Exercise prompt
Transcribe everything in the data word for word. Pictures are left out.

========================================================================

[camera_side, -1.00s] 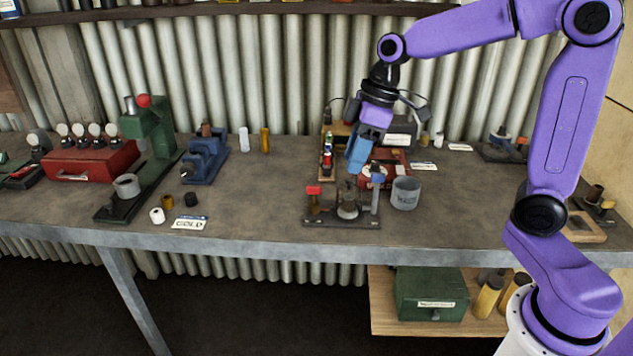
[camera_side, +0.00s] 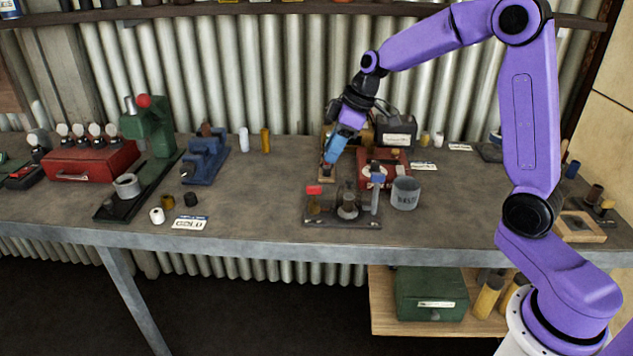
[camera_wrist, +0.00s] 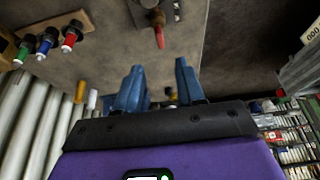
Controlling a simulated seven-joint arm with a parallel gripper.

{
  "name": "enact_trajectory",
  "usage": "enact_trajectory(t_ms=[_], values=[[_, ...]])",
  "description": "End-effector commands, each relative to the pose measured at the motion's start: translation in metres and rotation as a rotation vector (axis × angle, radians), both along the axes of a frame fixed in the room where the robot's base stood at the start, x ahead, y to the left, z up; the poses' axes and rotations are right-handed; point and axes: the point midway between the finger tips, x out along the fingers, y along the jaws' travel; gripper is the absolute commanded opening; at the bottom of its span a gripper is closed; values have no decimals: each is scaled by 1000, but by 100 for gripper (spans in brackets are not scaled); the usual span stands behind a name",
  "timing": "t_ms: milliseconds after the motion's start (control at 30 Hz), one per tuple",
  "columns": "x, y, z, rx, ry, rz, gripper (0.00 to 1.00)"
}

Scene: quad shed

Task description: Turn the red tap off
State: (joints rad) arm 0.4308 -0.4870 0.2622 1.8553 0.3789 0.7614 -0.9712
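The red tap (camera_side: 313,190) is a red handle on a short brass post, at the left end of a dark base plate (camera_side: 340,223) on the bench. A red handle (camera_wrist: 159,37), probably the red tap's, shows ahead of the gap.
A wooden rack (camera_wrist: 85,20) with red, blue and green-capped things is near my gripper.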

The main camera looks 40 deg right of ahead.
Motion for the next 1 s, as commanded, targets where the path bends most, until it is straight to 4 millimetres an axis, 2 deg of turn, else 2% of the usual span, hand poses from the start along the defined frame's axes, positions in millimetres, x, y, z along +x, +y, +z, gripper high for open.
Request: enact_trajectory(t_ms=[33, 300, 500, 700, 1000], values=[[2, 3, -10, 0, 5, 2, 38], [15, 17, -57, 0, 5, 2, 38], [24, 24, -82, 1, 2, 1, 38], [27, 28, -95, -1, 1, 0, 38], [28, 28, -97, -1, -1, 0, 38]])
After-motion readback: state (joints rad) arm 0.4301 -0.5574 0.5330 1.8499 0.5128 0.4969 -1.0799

========================================================================

Written response
[camera_side, -1.00s] 
[camera_side, +0.00s] 
[camera_wrist, +0.00s] 
Controlling a simulated seven-joint arm with a parallel gripper.

{
  "name": "enact_trajectory",
  "usage": "enact_trajectory(t_ms=[_], values=[[_, ...]])",
  "description": "End-effector commands, each relative to the pose measured at the motion's start: translation in metres and rotation as a rotation vector (axis × angle, radians), both along the axes of a frame fixed in the room where the robot's base stood at the start, x ahead, y to the left, z up; the poses' axes and rotations are right-handed; point and axes: the point midway between the finger tips, x out along the fingers, y along the jaws' travel; gripper is the absolute commanded opening; at the bottom of its span a gripper is closed; values have no decimals: each is scaled by 1000, but by 100 for gripper (spans in brackets are not scaled); the usual span stands behind a name",
  "timing": "t_ms: milliseconds after the motion's start (control at 30 Hz), one per tuple",
  "columns": "x, y, z, rx, ry, rz, gripper (0.00 to 1.00)"
}

Scene: quad shed

Task description: Turn the red tap off
State: (joints rad) arm 0.4308 -0.4870 0.2622 1.8553 0.3789 0.7614 -0.9712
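The red tap (camera_side: 313,190) is a red handle on a short brass post, at the left end of a dark base plate (camera_side: 340,223) on the bench. A red handle (camera_wrist: 159,37), probably the red tap's, shows ahead of the gap.
A wooden rack (camera_wrist: 85,20) with red, blue and green-capped things is near my gripper.

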The main camera looks 40 deg right of ahead.
Motion for the next 1 s, as commanded, targets where the path bends most, until it is straight to 4 millimetres an axis, 2 deg of turn, else 2% of the usual span, hand poses from the start along the defined frame's axes, positions in millimetres, x, y, z along +x, +y, +z, gripper high for open.
Request: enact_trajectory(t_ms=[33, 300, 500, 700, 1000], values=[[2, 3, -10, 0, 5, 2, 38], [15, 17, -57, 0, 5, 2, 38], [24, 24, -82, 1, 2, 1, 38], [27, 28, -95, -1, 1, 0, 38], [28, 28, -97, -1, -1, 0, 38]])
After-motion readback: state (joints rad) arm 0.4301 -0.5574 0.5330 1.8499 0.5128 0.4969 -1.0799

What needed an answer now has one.